Count the lines below that contain the word "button" and give only the number.

++++++++++

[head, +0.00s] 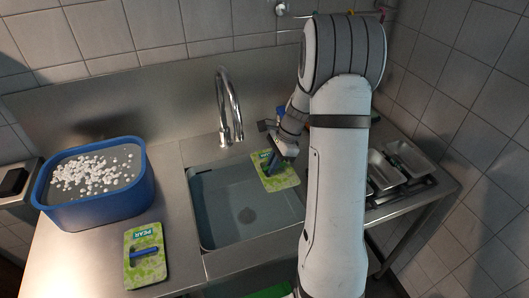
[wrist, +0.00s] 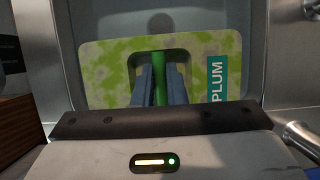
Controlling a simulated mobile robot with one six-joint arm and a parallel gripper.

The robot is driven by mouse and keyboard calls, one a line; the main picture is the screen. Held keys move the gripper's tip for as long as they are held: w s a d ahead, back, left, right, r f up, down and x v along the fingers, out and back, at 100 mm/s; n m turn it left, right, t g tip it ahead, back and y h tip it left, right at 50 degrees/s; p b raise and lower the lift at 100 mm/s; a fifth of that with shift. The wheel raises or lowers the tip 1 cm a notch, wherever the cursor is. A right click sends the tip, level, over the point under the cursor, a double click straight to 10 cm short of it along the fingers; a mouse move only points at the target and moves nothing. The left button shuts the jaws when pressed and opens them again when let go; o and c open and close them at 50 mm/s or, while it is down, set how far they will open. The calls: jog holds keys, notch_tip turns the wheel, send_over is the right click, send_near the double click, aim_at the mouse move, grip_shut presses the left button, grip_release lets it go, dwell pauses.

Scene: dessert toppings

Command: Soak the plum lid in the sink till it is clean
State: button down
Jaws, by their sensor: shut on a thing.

++++++++++

Written answer – 2